Wat Atwea: the old, the new and the just plain funny!

Sunday has lately become wat day in my world, and last Sunday was no exception. And, first off, I need to modify a comment I made in a previous blog, about Wat Preah Enkosei being the only place to see Angkor-era temples for free – at Wat Atwea I discovered another (though I have heard some tourists have been asked to pay to look around).

I tuktuked, as Wat Atwea is about 4 kilometres from the city centre, along the riverside road towards Tonle Sap and then perhaps another kilometre down a dirt side road, straight in to rural Cambodia. The transition from city to country can be very rapid here.

The wat covers a large area, with the new living wat sitting within the boundaries of the ancient complex, whose boundary was once a moat that is currently mostly dry. You can’t see the ancient ruins at first approach, as they are tucked in behind the modern temple and its burial stupas.

I decided to have my tuktuk driver, Bunsoth, wait for me and was glad I did, as he was able to share some fascinating details with me, though he hadn’t been to this wat before or known there were Angkor ruins here. He came with me into the modern temple, knelt and made the appropriate obeisance, then walked around taking photos with his cellphone.

I was immediately struck by the large size of the main Buddha, especially considering how out of the way this wat is; and by the large number of colourful hangings dangling from the ceiling; and by the colourful bead hanging that was draped around all four corners of the Buddha’s enclosure, almost like the curtains around a four-poster bed.
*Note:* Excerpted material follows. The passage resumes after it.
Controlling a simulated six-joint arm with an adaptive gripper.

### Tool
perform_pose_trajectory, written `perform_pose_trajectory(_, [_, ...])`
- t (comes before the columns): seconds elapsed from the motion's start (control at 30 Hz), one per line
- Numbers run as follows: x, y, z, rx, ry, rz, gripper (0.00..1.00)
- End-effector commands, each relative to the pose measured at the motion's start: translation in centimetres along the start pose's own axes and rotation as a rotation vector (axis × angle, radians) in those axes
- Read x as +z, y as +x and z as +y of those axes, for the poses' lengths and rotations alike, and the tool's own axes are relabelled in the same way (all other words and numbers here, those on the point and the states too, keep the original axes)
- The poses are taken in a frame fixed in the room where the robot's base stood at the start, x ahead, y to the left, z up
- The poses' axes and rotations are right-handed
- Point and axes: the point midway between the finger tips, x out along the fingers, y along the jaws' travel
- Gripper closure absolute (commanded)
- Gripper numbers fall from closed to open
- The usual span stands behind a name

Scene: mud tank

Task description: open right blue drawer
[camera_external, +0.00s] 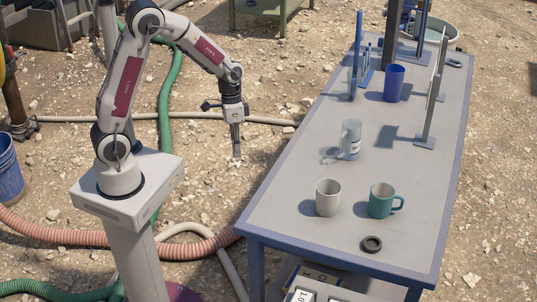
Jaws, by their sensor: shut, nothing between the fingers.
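My gripper (237,153) hangs pointing down to the left of the table, over the stony ground. Its fingers are shut and empty, and it touches nothing. No blue drawer can be made out clearly in this view. Below the table's near edge, a partly hidden yellow and dark box (322,276) shows, and I cannot tell whether it belongs to a drawer.
The grey table (280,215) has blue edges. On it stand a white mug (327,198), a teal mug (382,200), a pale mug (351,140), a blue cup (394,83), a dark ring (371,244) and upright racks. Hoses (210,245) cross the ground.

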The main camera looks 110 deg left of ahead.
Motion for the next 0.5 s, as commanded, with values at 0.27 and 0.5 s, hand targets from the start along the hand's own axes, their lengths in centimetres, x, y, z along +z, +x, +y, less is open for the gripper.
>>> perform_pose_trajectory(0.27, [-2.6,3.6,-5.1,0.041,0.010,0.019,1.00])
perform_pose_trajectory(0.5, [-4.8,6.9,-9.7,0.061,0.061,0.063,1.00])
Behind the Buddha were more surprises: two four-foot high lions – not dragons as I often think of them (Bunsoth pointed to their manes) – painted in the gaudy bright colours Buddhists seem to prefer. Against the rear wall was a large open-fronted cabinet, like a large set of bookshelves, on which sat an impressive number of small Buddha statues – gifts to the temple in exchange for favours from the deity, apparently.

On the lower three shelves were small cloth bundles, shaped a little like brown pumpkins, but much covered in dust. I was a little shocked when Bunsoth explained these were dead people, the ashes and pieces of bone that remain after cremations. 

For those well-off enough to afford it, these bundles would normally be placed in a family stupa but, for the poor who didn’t want to keep their bundles of ancestors in their homes or bury them in unmarked graves in their fields, they could deposit the bundles in the pagoda. Bunsoth said he was happy not to be in the building at night-time when the ghosts were about and, yes, he was serious. Most Khmer, especially those who live in the countryside, believe in ghosts.

There was one very large stupa in the surrounding grounds. It was bright white and obviously new, and had a small open-sided marquee in front of it. It was unadorned except for the ornately framed photos of three monks. Bunsoth said this would be the burial place of all the wat’s monks and had only recently been inaugurated, perhaps during the recent Khmer New Year celebrations.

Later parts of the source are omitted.